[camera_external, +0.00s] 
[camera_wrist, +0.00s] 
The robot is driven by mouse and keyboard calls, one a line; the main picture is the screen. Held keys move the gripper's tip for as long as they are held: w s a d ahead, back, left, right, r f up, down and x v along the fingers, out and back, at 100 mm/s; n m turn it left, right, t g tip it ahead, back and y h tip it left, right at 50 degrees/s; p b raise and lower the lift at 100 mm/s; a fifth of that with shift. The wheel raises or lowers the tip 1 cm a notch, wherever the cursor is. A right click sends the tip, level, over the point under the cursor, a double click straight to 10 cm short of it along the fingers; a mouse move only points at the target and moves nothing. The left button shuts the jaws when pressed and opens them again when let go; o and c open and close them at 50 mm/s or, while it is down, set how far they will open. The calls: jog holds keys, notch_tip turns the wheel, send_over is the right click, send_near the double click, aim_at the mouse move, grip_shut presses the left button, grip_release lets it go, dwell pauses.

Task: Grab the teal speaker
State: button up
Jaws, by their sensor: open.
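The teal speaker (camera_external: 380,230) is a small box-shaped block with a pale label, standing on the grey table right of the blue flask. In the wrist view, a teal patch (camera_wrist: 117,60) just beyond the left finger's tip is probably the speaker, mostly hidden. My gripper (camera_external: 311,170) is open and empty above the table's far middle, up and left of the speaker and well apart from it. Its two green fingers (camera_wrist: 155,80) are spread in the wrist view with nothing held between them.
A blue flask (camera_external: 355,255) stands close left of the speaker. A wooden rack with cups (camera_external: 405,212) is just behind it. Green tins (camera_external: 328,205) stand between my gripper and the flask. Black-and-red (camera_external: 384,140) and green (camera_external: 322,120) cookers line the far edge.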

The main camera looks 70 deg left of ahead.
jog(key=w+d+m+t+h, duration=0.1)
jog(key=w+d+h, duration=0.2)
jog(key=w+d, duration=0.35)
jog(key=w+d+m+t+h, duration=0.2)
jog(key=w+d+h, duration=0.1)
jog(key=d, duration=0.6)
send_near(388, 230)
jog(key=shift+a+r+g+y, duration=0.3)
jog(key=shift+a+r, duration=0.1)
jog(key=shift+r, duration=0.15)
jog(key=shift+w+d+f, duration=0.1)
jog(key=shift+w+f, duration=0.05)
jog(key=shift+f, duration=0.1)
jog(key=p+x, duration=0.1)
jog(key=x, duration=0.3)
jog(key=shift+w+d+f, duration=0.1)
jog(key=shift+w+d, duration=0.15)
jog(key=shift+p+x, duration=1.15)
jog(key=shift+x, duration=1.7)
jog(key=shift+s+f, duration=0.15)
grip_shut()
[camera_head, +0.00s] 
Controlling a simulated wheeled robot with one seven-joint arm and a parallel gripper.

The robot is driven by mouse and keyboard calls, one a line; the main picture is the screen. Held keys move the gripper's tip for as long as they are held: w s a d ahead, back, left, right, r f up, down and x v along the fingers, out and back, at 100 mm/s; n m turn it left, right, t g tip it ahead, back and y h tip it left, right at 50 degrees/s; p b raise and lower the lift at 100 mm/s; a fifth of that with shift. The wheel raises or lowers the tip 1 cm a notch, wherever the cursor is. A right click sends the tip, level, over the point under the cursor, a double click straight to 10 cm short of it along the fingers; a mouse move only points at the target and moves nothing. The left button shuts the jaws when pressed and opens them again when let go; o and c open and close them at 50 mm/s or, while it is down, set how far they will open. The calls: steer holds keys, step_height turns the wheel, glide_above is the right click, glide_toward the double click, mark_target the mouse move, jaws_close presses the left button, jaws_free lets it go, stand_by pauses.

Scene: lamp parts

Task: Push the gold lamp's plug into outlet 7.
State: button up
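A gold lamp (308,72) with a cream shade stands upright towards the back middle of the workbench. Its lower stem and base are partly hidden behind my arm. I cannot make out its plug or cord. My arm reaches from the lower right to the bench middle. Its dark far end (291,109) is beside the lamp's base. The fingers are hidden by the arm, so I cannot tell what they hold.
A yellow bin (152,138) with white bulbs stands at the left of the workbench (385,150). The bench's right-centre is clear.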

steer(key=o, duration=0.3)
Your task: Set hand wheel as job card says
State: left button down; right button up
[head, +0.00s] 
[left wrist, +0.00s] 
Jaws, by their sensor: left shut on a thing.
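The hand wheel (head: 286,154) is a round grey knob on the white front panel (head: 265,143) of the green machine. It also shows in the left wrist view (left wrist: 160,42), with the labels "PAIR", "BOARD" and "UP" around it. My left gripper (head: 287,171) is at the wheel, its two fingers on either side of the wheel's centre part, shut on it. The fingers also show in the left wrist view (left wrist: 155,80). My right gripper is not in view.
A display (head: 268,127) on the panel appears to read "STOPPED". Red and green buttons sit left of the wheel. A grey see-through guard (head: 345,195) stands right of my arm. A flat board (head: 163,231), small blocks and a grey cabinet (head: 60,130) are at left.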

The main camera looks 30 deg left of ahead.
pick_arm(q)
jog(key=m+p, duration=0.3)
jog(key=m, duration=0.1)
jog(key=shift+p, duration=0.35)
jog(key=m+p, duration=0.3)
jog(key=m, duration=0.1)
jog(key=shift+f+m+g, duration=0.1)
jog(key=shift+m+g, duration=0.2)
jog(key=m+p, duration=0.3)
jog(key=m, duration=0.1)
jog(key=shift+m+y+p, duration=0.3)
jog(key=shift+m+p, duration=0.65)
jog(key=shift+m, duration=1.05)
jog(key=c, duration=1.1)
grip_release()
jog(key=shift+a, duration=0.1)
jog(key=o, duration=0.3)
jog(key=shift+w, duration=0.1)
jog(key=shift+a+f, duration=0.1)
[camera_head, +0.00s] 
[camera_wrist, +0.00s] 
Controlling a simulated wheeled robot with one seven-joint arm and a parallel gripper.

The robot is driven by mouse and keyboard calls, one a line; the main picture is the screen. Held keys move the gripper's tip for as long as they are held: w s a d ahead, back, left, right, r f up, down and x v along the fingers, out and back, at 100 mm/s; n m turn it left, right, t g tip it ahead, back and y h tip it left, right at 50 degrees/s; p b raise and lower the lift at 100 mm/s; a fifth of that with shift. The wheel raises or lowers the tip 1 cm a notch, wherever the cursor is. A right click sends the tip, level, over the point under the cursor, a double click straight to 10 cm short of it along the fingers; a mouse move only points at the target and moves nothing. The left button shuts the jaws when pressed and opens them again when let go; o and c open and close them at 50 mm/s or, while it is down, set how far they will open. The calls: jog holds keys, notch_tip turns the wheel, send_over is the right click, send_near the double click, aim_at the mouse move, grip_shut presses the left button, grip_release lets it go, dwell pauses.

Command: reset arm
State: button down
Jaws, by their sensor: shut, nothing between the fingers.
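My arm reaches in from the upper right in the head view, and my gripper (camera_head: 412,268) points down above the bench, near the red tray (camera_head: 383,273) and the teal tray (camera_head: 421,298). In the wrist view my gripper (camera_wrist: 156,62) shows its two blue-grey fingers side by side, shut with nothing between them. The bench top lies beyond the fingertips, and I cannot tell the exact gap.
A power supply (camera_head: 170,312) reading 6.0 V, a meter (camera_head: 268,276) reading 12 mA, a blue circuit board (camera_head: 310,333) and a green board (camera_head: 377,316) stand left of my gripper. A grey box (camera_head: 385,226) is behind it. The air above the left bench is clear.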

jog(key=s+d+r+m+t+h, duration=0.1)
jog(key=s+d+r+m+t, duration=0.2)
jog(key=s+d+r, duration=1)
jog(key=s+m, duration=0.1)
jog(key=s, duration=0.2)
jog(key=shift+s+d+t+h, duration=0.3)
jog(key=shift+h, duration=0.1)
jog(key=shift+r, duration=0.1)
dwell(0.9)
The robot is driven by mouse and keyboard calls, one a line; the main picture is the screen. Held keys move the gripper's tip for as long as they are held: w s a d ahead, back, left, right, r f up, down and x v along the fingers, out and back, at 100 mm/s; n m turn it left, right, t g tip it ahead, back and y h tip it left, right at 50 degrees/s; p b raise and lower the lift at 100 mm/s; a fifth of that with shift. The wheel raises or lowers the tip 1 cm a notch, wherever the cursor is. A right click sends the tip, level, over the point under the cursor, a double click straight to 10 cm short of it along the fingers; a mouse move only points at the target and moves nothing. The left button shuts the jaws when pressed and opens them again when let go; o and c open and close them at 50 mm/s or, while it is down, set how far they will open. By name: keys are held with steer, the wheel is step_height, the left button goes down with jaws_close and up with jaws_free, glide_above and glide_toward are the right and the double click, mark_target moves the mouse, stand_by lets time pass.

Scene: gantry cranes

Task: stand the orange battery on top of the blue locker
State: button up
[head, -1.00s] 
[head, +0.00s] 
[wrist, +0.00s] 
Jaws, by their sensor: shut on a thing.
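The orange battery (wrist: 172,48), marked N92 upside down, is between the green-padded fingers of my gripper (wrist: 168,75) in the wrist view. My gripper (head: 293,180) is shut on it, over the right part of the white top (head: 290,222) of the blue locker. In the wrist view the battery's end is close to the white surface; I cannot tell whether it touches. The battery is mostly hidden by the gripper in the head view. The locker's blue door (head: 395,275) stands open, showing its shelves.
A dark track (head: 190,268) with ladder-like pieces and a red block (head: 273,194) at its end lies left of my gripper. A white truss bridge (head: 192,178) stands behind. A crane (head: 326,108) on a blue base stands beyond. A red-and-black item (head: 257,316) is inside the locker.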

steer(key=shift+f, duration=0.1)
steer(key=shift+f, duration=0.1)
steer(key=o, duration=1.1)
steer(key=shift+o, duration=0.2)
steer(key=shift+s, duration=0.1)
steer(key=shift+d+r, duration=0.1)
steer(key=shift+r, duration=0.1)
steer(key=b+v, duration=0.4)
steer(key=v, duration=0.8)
──────────
Nothing outside the span should appear: transcribe the lines from the one containing "lets time pass." through the last line of the records.

The robot is driven by mouse and keyboard calls, one a line; the main picture is the screen. Held keys move the gripper's tip for as long as they are held: w s a d ahead, back, left, right, r f up, down and x v along the fingers, out and back, at 100 mm/s; n m turn it left, right, t g tip it ahead, back and y h tip it left, right at 50 degrees/s; p b raise and lower the lift at 100 mm/s; a fifth of that with shift. The wheel raises or lowers the tip 1 cm a notch, wherever the cursor is. A right click sends the tip, level, over the point under the cursor, a double click straight to 10 cm short of it along the fingers; a mouse move only points at the target and moves nothing. The left button shuts the jaws when pressed and opens them again when let go; o and c open and close them at 50 mm/s or, while it is down, set how far they will open. By name: keys are held with steer, the wheel is step_height, the left button goes down with jaws_close and up with jaws_free, glide_above and glide_toward are the right and the double click, mark_target moves the mouse, stand_by lets time pass.

Scene: gantry cranes

Task: stand the orange battery on top of the blue locker
State: button up
[head, -1.00s] 
[head, +0.00s] 
[wrist, +0.00s] 
Jaws, by their sensor: shut on a thing.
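The orange battery (wrist: 172,48), marked N92 upside down, is between the green-padded fingers of my gripper (wrist: 168,75) in the wrist view. My gripper (head: 293,180) is shut on it, over the right part of the white top (head: 290,222) of the blue locker. In the wrist view the battery's end is close to the white surface; I cannot tell whether it touches. The battery is mostly hidden by the gripper in the head view. The locker's blue door (head: 395,275) stands open, showing its shelves.
A dark track (head: 190,268) with ladder-like pieces and a red block (head: 273,194) at its end lies left of my gripper. A white truss bridge (head: 192,178) stands behind. A crane (head: 326,108) on a blue base stands beyond. A red-and-black item (head: 257,316) is inside the locker.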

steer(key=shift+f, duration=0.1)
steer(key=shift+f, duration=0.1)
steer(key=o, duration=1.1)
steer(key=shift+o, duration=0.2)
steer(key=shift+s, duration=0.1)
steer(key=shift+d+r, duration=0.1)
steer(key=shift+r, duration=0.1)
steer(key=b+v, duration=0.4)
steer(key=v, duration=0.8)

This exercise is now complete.